'Let Us Not Follow In Their Footsteps'
Henry Clay once told the US Senate, "There is nothing wrong with America that cannot be cured with what is right in America."
Elizabeth Hayden is what is right in America.
Elizabeth's husband, Jim, was on United flight 175 when it slammed into the south tower of the World Trade Center on September 11, 2001.
9/11 truly did change everything for Elizabeth and her children.
In today's Boston Globe, Elizabeth writes about the unimaginable pain she has endured these last four and a half years, and her loss of hope, and even of her faith.
She also writes about Zacarious Moussaoui, who was supposed to be among the Al Qaeda terrorists who attacked America that September morning, killing her husband and thousands of others. After his arrest on unrelated charges three weeks before the attack, Moussaoui could have exposed the plot, saving Jim and all the others from a horrible death. He chose not to.

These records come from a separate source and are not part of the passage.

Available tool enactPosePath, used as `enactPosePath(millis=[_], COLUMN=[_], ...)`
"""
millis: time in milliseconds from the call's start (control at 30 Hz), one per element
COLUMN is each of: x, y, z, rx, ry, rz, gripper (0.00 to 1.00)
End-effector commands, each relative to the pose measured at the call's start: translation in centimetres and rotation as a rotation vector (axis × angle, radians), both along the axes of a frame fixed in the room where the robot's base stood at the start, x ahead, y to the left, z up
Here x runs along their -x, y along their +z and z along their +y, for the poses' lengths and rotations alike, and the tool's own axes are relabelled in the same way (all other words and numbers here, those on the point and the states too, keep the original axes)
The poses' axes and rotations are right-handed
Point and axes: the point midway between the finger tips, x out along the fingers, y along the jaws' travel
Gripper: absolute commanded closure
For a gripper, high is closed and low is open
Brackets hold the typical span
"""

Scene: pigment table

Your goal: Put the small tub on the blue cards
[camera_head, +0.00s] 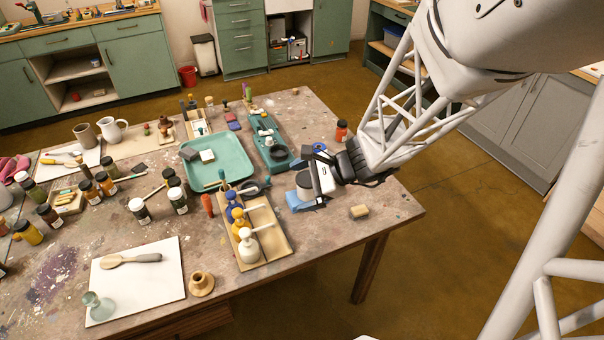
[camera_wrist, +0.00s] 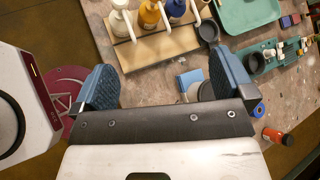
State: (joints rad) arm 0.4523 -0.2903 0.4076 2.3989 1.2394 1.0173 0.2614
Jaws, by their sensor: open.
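In the wrist view only a grey rounded part of the tub (camera_wrist: 206,92) shows; the palm and right finger hide the rest. The blue cards (camera_wrist: 188,79) lie on the table just up and left of it, partly hidden. I cannot tell whether the tub touches them. My gripper (camera_wrist: 165,82) is open, with its blue-grey fingers wide apart and nothing clasped. In the head view my gripper (camera_head: 312,186) is low over the table around the tub.
A wooden rack (camera_head: 278,240) with several bottles stands to the left, with a dark cup (camera_wrist: 208,32) beside it. A green tool tray (camera_head: 262,130), blue tape roll (camera_head: 319,146) and orange jar (camera_head: 341,130) lie beyond.

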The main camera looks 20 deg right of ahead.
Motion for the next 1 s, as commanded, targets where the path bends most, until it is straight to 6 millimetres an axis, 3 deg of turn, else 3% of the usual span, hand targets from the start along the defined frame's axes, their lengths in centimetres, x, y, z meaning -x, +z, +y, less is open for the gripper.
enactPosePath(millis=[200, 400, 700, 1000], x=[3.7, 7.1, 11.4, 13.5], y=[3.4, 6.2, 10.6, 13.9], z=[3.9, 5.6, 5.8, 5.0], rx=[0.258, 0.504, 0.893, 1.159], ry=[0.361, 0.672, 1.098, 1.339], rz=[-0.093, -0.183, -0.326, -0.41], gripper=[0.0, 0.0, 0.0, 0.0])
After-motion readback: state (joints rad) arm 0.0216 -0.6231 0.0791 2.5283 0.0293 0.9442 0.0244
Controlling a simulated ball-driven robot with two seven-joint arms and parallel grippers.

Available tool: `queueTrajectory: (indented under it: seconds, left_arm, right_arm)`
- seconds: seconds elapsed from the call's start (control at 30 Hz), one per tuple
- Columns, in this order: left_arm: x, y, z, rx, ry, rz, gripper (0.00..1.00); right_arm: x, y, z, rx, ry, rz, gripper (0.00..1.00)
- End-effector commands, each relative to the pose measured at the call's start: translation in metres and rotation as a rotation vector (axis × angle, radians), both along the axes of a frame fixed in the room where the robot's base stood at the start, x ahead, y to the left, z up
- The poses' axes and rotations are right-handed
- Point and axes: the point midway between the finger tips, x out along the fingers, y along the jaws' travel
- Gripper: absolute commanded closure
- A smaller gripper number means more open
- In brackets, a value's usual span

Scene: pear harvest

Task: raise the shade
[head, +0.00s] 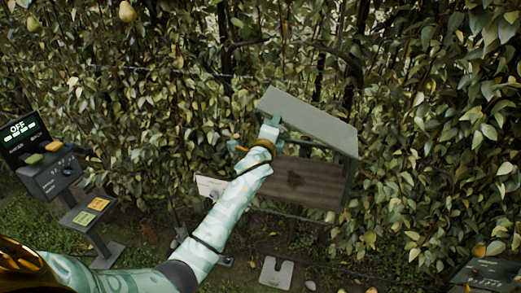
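The shade appears to be the grey-green slanted panel (312,117) on top of a small wooden box (312,182) in front of the leafy hedge. The panel slopes down to the right, and a gap shows between it and the box's brown wooden board. My left arm reaches up from the lower left. My left gripper (274,124) is at the panel's lower left edge and seems to touch it. Its fingers are too small and partly hidden, so I cannot tell if they grip the edge. My right gripper is not in view.
A dark console (45,160) with a lit "OFF" display stands at the left, with a lower stand (90,215) bearing yellow and green pads. A pear (127,11) hangs at the upper left. A grey plate (277,272) lies on the ground. A dark panel (487,273) is at the lower right.

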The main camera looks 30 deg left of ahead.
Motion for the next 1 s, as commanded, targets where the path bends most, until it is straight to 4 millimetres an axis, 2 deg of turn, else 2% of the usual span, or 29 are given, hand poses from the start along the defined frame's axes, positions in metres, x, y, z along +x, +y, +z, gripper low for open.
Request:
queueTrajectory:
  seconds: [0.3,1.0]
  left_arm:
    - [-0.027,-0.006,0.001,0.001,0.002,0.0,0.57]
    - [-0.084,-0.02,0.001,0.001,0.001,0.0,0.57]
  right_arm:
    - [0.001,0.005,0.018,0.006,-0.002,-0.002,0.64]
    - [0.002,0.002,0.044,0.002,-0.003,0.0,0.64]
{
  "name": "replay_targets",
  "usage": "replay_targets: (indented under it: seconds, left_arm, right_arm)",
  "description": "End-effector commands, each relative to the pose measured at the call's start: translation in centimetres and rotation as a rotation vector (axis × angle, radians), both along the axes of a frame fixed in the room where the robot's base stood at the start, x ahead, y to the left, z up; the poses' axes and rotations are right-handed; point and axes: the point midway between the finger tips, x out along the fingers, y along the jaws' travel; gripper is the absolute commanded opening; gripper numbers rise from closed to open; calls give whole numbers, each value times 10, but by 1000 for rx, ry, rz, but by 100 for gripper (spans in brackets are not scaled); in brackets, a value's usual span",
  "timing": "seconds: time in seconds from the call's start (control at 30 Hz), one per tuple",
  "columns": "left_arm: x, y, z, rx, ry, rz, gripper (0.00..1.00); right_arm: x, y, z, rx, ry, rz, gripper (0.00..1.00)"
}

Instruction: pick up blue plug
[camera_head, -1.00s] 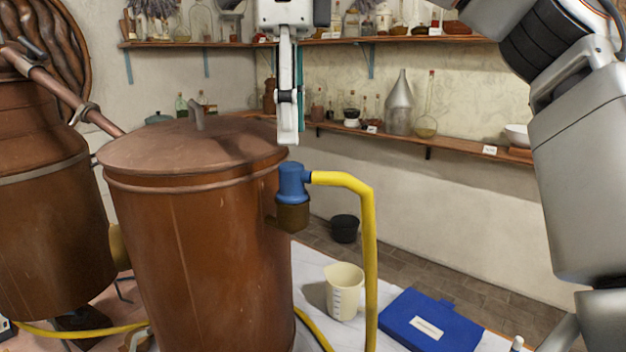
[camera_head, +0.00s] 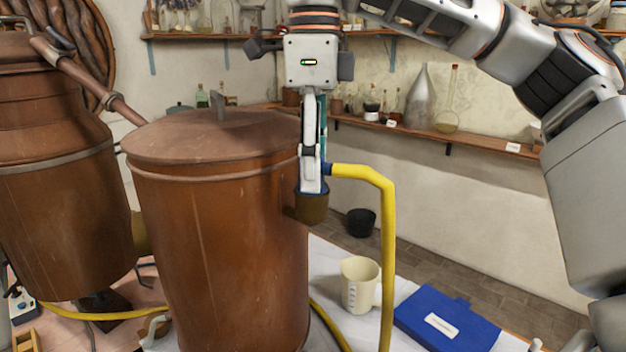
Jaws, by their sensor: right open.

If anyone is entitled to revenge, it is Elizabeth Hayden. But here is her view of a Moussaoui death sentence:
Does Zacarious Moussaoui deserve the death penalty? Absolutely...Should Moussaoui receive the death penalty? Absolutely not.
...
It is a human response to be enraged against those who plotted to take the lives of so many innocent victims. To strike back is an instinctual human reaction toward such an outrageous violation against mankind. Yet to impose the death penalty diminishes our own humanity. Do we want to characterize ourselves as a nation committed to pure vengeance with nothing more to be gained? For we surely cannot think that imposing the death penalty will act as a deterrent against other terrorists. Cloaked in the rationalization of carrying forth the will of God, the terrorists let their fear and hatred consume their last ounce of humanity. Let us not follow in their footsteps.
Let us instead distance ourselves from the evil wrapped in their warped behavior. Let us maintain a strand of humanity that will bond us to the value of life. Let us define ourselves as principled people not acting out of fear and hatred, but a people who under the most challenging of circumstances can transcend evil and prevail with reason and justice. Let us strive to have love for one another.
Elizabeth Hayden may have temporarily lost her hope and faith, and nothing I or anyone can say will change that. But it will be Elizabeth Hayden, and people like her, who one day will cause our hope and faith in America to be restored.
Comments
Let us define ourselves as principled people...
Thanks for bringing this to my attention. Hayden's words make me hopeful too. Just like a person often has to hit bottom before they change for the better, the same may be true of our country.
Posted by: Kathy | March 31, 2006 03:18 PM
Elizabeth Hayden, and people like her, who one day will cause our hope and faith in America to be restored.
That's a tall order...to challenge the general blood-thirstyness of the US and its history, but anyone that can articulate their opposition, especially in the circumstances that Ms. Hayden faces, deserves our admiration and our support.
Posted by: Kvatch | March 31, 2006 06:15 PM
Kathy, Kvatch, thanks for your comments.
This woman's story really touched me and, like Kathy, it gives me hope.
I understand your skepticism, Kvatch. It is a tall order. But the only way we can possibly turn things around and get our country back again is if there are enough people like Elizabeth Hayden to make it happen.